> [Problem]
Reproduce all of the data word for word.

> [Raw data]
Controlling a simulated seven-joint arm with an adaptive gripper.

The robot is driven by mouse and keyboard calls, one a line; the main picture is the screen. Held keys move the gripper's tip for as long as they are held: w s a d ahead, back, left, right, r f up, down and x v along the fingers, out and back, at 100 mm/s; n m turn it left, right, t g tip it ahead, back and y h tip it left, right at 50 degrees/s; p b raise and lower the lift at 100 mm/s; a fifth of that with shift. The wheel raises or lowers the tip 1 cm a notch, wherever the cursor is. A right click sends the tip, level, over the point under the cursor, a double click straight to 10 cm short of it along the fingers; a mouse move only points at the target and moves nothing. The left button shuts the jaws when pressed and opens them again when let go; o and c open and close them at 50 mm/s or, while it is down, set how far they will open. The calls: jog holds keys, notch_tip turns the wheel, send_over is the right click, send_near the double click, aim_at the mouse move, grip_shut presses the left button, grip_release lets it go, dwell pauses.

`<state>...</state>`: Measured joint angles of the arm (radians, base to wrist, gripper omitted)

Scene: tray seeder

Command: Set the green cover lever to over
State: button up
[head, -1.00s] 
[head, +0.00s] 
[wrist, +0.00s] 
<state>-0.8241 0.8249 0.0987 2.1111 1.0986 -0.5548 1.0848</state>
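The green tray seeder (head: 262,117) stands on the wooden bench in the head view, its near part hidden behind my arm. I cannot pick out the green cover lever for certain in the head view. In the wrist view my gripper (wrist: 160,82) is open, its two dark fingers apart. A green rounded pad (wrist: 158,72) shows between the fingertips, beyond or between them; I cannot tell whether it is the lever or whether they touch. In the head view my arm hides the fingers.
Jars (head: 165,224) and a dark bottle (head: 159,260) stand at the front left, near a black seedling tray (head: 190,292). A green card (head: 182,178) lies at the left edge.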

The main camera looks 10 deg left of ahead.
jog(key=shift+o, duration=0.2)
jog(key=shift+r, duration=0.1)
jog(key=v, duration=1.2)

> [Answer to this exercise]
Controlling a simulated seven-joint arm with an adaptive gripper.

The robot is driven by mouse and keyboard calls, one a line; the main picture is the screen. Held keys move the gripper's tip for as long as they are held: w s a d ahead, back, left, right, r f up, down and x v along the fingers, out and back, at 100 mm/s; n m turn it left, right, t g tip it ahead, back and y h tip it left, right at 50 degrees/s; p b raise and lower the lift at 100 mm/s; a fifth of that with shift. The wheel raises or lowers the tip 1 cm a notch, wherever the cursor is. A right click sends the tip, level, over the point under the cursor, a double click straight to 10 cm short of it along the fingers; a mouse move only points at the target and moves nothing. The left button shuts the jaws when pressed and opens them again when let go; o and c open and close them at 50 mm/s or, while it is down, set how far they will open. The calls: jog holds keys, notch_tip turns the wheel, send_over is the right click, send_near the double click, aim_at the mouse move, grip_shut presses the left button, grip_release lets it go, dwell pauses.

`<state>...</state>`: Measured joint angles of the arm (radians, base to wrist, gripper omitted)

Scene: tray seeder

Command: Set the green cover lever to over
State: button up
[head, -1.00s] 
[head, +0.00s] 
[wrist, +0.00s] 
<state>-0.8241 0.8249 0.0987 2.1111 1.0986 -0.5548 1.0848</state>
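The green tray seeder (head: 262,117) stands on the wooden bench in the head view, its near part hidden behind my arm. I cannot pick out the green cover lever for certain in the head view. In the wrist view my gripper (wrist: 160,82) is open, its two dark fingers apart. A green rounded pad (wrist: 158,72) shows between the fingertips, beyond or between them; I cannot tell whether it is the lever or whether they touch. In the head view my arm hides the fingers.
Jars (head: 165,224) and a dark bottle (head: 159,260) stand at the front left, near a black seedling tray (head: 190,292). A green card (head: 182,178) lies at the left edge.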

The main camera looks 10 deg left of ahead.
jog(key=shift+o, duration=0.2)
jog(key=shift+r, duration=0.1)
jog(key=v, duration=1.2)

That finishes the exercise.